É num vale integrado na Rede Natura 2000 que a Hidroerg-Projectos
Energéticos, Lda., de Lisboa, pretende levar avante a construção de
uma mini-hídrica, cujos açudes de betão, com oito metros de altura,
canais de derivação, condutas de aço, central hidro-eléctrica e turbinas
poderão pôr em causa o ambiente e a biodiversidade.

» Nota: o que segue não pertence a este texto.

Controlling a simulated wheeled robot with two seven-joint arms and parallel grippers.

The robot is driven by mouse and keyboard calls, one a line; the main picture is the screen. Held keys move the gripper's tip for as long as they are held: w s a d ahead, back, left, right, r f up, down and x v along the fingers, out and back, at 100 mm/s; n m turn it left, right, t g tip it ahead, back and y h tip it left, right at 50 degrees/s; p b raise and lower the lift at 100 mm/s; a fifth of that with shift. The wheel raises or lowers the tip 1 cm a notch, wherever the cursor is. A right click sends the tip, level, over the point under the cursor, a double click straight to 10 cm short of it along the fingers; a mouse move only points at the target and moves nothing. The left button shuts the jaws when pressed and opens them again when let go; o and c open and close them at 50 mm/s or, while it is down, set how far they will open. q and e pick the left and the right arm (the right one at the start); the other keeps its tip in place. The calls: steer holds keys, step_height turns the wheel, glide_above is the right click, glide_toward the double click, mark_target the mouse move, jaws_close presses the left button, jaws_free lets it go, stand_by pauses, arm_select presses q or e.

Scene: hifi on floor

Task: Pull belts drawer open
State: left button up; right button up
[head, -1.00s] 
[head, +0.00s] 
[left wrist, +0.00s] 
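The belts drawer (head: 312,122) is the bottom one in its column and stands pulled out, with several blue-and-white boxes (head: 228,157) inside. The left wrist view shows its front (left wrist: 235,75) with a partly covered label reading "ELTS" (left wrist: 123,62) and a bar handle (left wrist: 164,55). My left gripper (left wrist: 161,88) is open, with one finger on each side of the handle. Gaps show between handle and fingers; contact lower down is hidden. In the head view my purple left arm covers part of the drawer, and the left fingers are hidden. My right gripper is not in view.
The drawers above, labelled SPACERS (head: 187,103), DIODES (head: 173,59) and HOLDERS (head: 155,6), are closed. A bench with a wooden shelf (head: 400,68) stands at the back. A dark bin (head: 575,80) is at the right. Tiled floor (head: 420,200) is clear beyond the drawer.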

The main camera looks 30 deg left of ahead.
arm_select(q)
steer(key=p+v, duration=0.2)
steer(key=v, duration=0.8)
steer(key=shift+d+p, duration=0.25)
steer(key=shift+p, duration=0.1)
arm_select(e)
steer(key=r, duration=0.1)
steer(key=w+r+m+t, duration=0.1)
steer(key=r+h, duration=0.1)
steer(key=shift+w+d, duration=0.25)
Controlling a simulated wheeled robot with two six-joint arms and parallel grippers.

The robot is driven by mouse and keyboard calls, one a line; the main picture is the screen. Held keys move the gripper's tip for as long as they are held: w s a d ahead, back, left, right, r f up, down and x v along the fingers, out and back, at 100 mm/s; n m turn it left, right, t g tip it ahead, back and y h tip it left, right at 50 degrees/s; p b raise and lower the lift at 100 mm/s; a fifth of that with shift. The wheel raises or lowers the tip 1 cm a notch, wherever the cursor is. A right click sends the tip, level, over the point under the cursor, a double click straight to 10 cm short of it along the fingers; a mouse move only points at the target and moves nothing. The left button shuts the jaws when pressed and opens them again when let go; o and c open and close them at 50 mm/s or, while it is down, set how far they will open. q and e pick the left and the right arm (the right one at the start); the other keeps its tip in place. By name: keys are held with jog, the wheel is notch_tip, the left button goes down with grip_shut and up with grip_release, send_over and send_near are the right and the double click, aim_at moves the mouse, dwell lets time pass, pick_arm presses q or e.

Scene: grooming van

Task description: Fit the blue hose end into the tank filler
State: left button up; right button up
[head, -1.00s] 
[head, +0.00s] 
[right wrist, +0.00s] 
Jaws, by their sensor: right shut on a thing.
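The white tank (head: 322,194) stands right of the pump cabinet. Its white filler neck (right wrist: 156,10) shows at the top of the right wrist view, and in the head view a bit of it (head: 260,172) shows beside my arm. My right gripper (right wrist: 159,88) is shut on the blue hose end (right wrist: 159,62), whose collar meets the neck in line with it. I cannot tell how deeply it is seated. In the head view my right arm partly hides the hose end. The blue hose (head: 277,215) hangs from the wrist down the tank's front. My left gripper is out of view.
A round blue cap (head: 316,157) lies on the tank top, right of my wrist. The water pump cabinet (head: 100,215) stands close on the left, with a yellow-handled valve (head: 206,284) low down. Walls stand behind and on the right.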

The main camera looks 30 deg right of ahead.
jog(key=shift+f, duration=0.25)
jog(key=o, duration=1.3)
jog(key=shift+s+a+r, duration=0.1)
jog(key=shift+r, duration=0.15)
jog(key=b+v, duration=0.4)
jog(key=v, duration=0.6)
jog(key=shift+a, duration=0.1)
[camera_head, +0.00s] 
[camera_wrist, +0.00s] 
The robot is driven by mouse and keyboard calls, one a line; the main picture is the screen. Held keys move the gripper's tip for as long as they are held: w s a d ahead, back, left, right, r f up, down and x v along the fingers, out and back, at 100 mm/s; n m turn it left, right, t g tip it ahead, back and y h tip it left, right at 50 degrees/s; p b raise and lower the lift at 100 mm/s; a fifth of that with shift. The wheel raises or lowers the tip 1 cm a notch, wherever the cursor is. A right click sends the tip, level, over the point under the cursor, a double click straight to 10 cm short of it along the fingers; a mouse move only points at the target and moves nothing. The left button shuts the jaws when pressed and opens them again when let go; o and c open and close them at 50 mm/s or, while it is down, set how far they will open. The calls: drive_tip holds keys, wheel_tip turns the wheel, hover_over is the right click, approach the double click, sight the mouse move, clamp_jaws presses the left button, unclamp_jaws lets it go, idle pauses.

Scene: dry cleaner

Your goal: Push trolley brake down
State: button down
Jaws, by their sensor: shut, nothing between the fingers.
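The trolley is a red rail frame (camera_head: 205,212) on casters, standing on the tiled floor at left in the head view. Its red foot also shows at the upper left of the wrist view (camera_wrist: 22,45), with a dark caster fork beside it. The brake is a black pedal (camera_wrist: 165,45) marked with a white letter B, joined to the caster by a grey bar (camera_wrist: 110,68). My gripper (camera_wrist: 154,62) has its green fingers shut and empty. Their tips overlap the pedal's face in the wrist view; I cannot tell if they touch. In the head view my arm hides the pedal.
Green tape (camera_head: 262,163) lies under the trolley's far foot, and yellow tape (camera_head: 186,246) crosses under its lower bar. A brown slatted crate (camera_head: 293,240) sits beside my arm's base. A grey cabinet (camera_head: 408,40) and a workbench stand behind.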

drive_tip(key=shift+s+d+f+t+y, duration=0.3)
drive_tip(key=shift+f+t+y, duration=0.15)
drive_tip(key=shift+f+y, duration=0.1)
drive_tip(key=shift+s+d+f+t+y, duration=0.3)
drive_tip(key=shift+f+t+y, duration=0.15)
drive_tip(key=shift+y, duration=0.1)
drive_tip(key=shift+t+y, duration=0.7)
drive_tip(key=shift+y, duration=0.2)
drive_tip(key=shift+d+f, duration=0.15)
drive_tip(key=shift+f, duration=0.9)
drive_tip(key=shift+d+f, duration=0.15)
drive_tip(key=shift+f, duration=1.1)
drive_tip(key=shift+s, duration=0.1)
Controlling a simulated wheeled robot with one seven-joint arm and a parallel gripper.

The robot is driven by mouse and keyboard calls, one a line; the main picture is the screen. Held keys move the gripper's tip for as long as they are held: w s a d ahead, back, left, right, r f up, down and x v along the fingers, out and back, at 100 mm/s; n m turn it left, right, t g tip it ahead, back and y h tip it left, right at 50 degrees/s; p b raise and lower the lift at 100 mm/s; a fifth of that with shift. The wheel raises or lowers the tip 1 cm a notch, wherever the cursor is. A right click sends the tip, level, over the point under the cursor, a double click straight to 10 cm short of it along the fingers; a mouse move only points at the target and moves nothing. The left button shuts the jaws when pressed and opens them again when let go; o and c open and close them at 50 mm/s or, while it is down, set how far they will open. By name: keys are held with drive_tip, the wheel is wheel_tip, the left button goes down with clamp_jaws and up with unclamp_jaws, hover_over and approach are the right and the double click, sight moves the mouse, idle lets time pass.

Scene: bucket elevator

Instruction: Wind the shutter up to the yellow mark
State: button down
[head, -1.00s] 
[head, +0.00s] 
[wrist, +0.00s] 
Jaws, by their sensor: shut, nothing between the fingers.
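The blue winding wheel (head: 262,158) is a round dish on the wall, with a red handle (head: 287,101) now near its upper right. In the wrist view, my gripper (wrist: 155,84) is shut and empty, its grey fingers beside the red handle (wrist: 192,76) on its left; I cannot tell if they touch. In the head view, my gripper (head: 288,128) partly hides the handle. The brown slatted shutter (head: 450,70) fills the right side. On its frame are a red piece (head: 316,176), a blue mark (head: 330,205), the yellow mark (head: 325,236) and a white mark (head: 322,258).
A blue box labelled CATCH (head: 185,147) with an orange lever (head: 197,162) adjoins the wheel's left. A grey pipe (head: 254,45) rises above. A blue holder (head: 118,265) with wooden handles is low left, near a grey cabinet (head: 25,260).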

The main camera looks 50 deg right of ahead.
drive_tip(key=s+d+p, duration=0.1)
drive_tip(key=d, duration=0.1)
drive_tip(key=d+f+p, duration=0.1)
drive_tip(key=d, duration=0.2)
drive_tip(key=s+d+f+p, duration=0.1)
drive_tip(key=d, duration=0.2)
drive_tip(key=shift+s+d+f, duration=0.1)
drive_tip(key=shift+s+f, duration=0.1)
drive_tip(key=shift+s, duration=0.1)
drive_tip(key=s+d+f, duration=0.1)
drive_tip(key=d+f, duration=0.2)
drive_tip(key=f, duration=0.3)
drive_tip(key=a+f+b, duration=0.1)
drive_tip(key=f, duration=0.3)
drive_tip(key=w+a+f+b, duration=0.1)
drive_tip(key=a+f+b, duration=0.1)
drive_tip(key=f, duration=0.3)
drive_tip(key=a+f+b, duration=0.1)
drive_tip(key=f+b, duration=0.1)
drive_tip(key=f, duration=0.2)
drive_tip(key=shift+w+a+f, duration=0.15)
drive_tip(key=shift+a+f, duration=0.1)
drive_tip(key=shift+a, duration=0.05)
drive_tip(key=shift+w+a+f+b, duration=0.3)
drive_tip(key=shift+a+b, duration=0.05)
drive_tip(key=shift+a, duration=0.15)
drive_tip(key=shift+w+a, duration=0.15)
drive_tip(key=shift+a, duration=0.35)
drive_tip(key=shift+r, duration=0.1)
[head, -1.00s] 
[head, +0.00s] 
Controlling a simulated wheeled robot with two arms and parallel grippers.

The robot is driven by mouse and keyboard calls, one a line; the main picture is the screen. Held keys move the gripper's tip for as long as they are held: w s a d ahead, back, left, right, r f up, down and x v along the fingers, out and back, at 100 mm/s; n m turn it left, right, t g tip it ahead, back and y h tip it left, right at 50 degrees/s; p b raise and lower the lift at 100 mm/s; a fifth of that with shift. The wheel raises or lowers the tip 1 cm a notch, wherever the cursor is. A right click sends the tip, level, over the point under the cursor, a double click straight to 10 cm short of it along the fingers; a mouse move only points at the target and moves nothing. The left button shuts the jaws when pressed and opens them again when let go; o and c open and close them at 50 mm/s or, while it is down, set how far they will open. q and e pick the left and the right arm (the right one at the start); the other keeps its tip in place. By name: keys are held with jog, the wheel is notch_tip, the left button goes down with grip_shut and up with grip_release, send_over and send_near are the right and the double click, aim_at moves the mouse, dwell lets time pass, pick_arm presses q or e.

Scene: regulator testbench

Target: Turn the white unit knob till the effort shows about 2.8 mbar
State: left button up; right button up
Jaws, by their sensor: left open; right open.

O empreendimento é tema de conversa. «A barragem vai secar os campos
e causar a morte da agricultura. Por isso, não vamos permitir semelhante
agressão ambiental», referiu Adelino Teles, presidente da Junta de
Freguesia de Tendais.
Alterações ambientais
O advogado Jorge Ventura, presidente da Associação para a Defesa
do Vale de Bestança e investigador do património local, não tem dúvidas
em afirmar que a barragem provocará alterações nos ecossistemas aquáticos
e causará o desaparecimento de algumas espécies protegidas, como a
lontra.
«O Ministério do Ambiente terá de chumbar o projecto. A barragem fica
situada junto a uma ponte medieval e em fase de classificação como
monumento de interesse público. O projecto apenas é lucrativo para
alguns», afirmou.
Num longo e exaustivo dossiê, entregue pela Associação de Defesa do
Vale do Bestança à Direcção Regional do Norte do Ambiente e Ordenamento
do Território, formulam-se dúvidas e interrogações quanto à qualidade
científica dos projectos.
«Os estudos revelam a inexistência de um trabalho de campo aprofundado,
pois não há dados sobre a geologia e geomorfologia, isto é, não há
reconhecimento local dos elementos a considerar, bem como o impacto
da construção na fauna e flora locais», sustentam os contestatários
do projecto.
Atentado ecológico
O juiz-desembargador Fernando de Oliveira Vasconcelos tem a mesma
opinião. «A barragem não vai trazer riqueza à população local e não
será geradora de desenvolvimento. Tal como está concebida, é uma aberração
e representa um atentado ecológico», sustentou.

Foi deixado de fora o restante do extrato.